§ **WHAT TO PRODUCE**: Write out the entries again exactly as they are given.

§ **SOURCE RECORDS**:
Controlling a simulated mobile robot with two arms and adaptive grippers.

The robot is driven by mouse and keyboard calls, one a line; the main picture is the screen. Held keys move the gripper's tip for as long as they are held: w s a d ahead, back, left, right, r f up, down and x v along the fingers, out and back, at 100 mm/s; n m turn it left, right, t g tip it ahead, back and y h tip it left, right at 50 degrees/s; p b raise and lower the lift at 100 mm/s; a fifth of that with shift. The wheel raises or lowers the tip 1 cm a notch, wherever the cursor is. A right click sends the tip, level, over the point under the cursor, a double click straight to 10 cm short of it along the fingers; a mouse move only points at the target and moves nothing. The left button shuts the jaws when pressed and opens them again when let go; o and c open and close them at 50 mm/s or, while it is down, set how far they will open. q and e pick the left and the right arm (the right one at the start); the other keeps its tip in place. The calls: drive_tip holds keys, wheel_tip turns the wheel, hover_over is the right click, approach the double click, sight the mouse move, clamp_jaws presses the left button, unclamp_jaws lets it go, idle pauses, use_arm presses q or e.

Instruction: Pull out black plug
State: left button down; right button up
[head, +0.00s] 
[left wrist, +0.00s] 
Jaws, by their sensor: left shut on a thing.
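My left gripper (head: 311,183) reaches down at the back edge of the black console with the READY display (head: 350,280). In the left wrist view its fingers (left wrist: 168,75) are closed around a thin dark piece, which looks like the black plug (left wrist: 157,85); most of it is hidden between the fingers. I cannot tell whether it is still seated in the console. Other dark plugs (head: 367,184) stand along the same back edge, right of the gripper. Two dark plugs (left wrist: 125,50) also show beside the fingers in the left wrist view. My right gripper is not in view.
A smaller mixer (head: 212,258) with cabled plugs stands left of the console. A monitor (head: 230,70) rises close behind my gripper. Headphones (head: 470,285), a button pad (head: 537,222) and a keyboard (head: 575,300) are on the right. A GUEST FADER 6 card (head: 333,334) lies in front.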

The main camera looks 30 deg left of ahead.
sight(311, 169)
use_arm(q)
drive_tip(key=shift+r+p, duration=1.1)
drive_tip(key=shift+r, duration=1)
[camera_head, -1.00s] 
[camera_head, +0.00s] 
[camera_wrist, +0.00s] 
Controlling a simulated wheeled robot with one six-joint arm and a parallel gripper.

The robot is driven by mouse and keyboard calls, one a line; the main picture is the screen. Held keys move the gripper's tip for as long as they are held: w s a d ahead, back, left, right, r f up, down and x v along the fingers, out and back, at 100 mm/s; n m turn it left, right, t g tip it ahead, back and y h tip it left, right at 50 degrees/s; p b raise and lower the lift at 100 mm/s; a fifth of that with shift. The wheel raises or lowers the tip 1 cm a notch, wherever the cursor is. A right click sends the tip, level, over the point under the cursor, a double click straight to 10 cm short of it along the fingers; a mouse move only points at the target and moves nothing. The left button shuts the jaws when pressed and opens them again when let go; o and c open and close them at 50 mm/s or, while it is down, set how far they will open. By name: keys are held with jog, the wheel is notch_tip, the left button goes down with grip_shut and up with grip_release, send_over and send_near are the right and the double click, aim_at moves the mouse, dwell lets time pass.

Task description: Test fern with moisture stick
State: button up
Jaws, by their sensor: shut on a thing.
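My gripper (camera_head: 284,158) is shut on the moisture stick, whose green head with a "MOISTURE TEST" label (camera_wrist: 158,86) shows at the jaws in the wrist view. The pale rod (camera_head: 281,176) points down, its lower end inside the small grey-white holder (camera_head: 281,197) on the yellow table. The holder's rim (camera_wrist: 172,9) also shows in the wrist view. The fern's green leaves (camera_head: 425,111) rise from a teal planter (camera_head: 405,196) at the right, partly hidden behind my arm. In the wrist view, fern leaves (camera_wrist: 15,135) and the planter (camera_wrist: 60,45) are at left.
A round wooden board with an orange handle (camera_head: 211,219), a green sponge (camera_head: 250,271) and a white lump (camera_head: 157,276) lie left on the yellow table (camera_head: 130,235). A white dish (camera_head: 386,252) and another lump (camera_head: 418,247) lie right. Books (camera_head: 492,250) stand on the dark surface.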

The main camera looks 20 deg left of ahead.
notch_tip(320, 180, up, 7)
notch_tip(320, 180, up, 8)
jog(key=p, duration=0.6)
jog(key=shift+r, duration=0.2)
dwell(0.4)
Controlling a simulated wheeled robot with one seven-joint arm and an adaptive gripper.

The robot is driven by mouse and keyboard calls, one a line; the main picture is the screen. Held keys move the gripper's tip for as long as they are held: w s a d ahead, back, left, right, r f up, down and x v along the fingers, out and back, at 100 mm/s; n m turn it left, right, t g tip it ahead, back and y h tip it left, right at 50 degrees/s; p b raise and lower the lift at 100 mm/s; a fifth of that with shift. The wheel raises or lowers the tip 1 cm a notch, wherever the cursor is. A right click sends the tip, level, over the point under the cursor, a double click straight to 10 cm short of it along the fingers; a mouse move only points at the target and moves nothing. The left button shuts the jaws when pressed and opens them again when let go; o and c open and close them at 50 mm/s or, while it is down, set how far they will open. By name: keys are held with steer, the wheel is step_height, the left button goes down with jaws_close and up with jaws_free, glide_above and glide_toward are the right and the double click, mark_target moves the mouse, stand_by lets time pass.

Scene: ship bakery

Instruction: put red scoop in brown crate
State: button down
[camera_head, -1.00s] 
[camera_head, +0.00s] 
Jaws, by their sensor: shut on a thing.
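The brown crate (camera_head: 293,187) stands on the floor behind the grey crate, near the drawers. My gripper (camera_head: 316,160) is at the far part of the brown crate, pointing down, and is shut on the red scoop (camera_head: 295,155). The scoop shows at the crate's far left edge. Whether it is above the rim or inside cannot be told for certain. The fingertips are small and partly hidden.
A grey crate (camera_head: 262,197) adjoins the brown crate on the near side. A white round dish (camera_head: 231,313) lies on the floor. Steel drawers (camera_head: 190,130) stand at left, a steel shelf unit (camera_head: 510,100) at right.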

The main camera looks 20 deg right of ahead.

§ **COMPLETE ANSWER**:
Controlling a simulated mobile robot with two arms and adaptive grippers.

The robot is driven by mouse and keyboard calls, one a line; the main picture is the screen. Held keys move the gripper's tip for as long as they are held: w s a d ahead, back, left, right, r f up, down and x v along the fingers, out and back, at 100 mm/s; n m turn it left, right, t g tip it ahead, back and y h tip it left, right at 50 degrees/s; p b raise and lower the lift at 100 mm/s; a fifth of that with shift. The wheel raises or lowers the tip 1 cm a notch, wherever the cursor is. A right click sends the tip, level, over the point under the cursor, a double click straight to 10 cm short of it along the fingers; a mouse move only points at the target and moves nothing. The left button shuts the jaws when pressed and opens them again when let go; o and c open and close them at 50 mm/s or, while it is down, set how far they will open. q and e pick the left and the right arm (the right one at the start); the other keeps its tip in place. The calls: drive_tip holds keys, wheel_tip turns the wheel, hover_over is the right click, approach the double click, sight the mouse move, clamp_jaws presses the left button, unclamp_jaws lets it go, idle pauses, use_arm presses q or e.

Instruction: Pull out black plug
State: left button down; right button up
[head, +0.00s] 
[left wrist, +0.00s] 
Jaws, by their sensor: left shut on a thing.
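My left gripper (head: 311,183) reaches down at the back edge of the black console with the READY display (head: 350,280). In the left wrist view its fingers (left wrist: 168,75) are closed around a thin dark piece, which looks like the black plug (left wrist: 157,85); most of it is hidden between the fingers. I cannot tell whether it is still seated in the console. Other dark plugs (head: 367,184) stand along the same back edge, right of the gripper. Two dark plugs (left wrist: 125,50) also show beside the fingers in the left wrist view. My right gripper is not in view.
A smaller mixer (head: 212,258) with cabled plugs stands left of the console. A monitor (head: 230,70) rises close behind my gripper. Headphones (head: 470,285), a button pad (head: 537,222) and a keyboard (head: 575,300) are on the right. A GUEST FADER 6 card (head: 333,334) lies in front.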

The main camera looks 30 deg left of ahead.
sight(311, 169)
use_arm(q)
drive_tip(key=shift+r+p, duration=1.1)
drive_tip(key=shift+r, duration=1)
[camera_head, -1.00s] 
[camera_head, +0.00s] 
[camera_wrist, +0.00s] 
Controlling a simulated wheeled robot with one six-joint arm and a parallel gripper.

The robot is driven by mouse and keyboard calls, one a line; the main picture is the screen. Held keys move the gripper's tip for as long as they are held: w s a d ahead, back, left, right, r f up, down and x v along the fingers, out and back, at 100 mm/s; n m turn it left, right, t g tip it ahead, back and y h tip it left, right at 50 degrees/s; p b raise and lower the lift at 100 mm/s; a fifth of that with shift. The wheel raises or lowers the tip 1 cm a notch, wherever the cursor is. A right click sends the tip, level, over the point under the cursor, a double click straight to 10 cm short of it along the fingers; a mouse move only points at the target and moves nothing. The left button shuts the jaws when pressed and opens them again when let go; o and c open and close them at 50 mm/s or, while it is down, set how far they will open. By name: keys are held with jog, the wheel is notch_tip, the left button goes down with grip_shut and up with grip_release, send_over and send_near are the right and the double click, aim_at moves the mouse, dwell lets time pass.

Task description: Test fern with moisture stick
State: button up
Jaws, by their sensor: shut on a thing.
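My gripper (camera_head: 284,158) is shut on the moisture stick, whose green head with a "MOISTURE TEST" label (camera_wrist: 158,86) shows at the jaws in the wrist view. The pale rod (camera_head: 281,176) points down, its lower end inside the small grey-white holder (camera_head: 281,197) on the yellow table. The holder's rim (camera_wrist: 172,9) also shows in the wrist view. The fern's green leaves (camera_head: 425,111) rise from a teal planter (camera_head: 405,196) at the right, partly hidden behind my arm. In the wrist view, fern leaves (camera_wrist: 15,135) and the planter (camera_wrist: 60,45) are at left.
A round wooden board with an orange handle (camera_head: 211,219), a green sponge (camera_head: 250,271) and a white lump (camera_head: 157,276) lie left on the yellow table (camera_head: 130,235). A white dish (camera_head: 386,252) and another lump (camera_head: 418,247) lie right. Books (camera_head: 492,250) stand on the dark surface.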

The main camera looks 20 deg left of ahead.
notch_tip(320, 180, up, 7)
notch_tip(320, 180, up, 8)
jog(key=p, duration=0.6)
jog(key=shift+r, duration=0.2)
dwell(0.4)
Controlling a simulated wheeled robot with one seven-joint arm and an adaptive gripper.

The robot is driven by mouse and keyboard calls, one a line; the main picture is the screen. Held keys move the gripper's tip for as long as they are held: w s a d ahead, back, left, right, r f up, down and x v along the fingers, out and back, at 100 mm/s; n m turn it left, right, t g tip it ahead, back and y h tip it left, right at 50 degrees/s; p b raise and lower the lift at 100 mm/s; a fifth of that with shift. The wheel raises or lowers the tip 1 cm a notch, wherever the cursor is. A right click sends the tip, level, over the point under the cursor, a double click straight to 10 cm short of it along the fingers; a mouse move only points at the target and moves nothing. The left button shuts the jaws when pressed and opens them again when let go; o and c open and close them at 50 mm/s or, while it is down, set how far they will open. By name: keys are held with steer, the wheel is step_height, the left button goes down with jaws_close and up with jaws_free, glide_above and glide_toward are the right and the double click, mark_target moves the mouse, stand_by lets time pass.

Scene: ship bakery

Instruction: put red scoop in brown crate
State: button down
[camera_head, -1.00s] 
[camera_head, +0.00s] 
Jaws, by their sensor: shut on a thing.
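The brown crate (camera_head: 293,187) stands on the floor behind the grey crate, near the drawers. My gripper (camera_head: 316,160) is at the far part of the brown crate, pointing down, and is shut on the red scoop (camera_head: 295,155). The scoop shows at the crate's far left edge. Whether it is above the rim or inside cannot be told for certain. The fingertips are small and partly hidden.
A grey crate (camera_head: 262,197) adjoins the brown crate on the near side. A white round dish (camera_head: 231,313) lies on the floor. Steel drawers (camera_head: 190,130) stand at left, a steel shelf unit (camera_head: 510,100) at right.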

The main camera looks 20 deg right of ahead.

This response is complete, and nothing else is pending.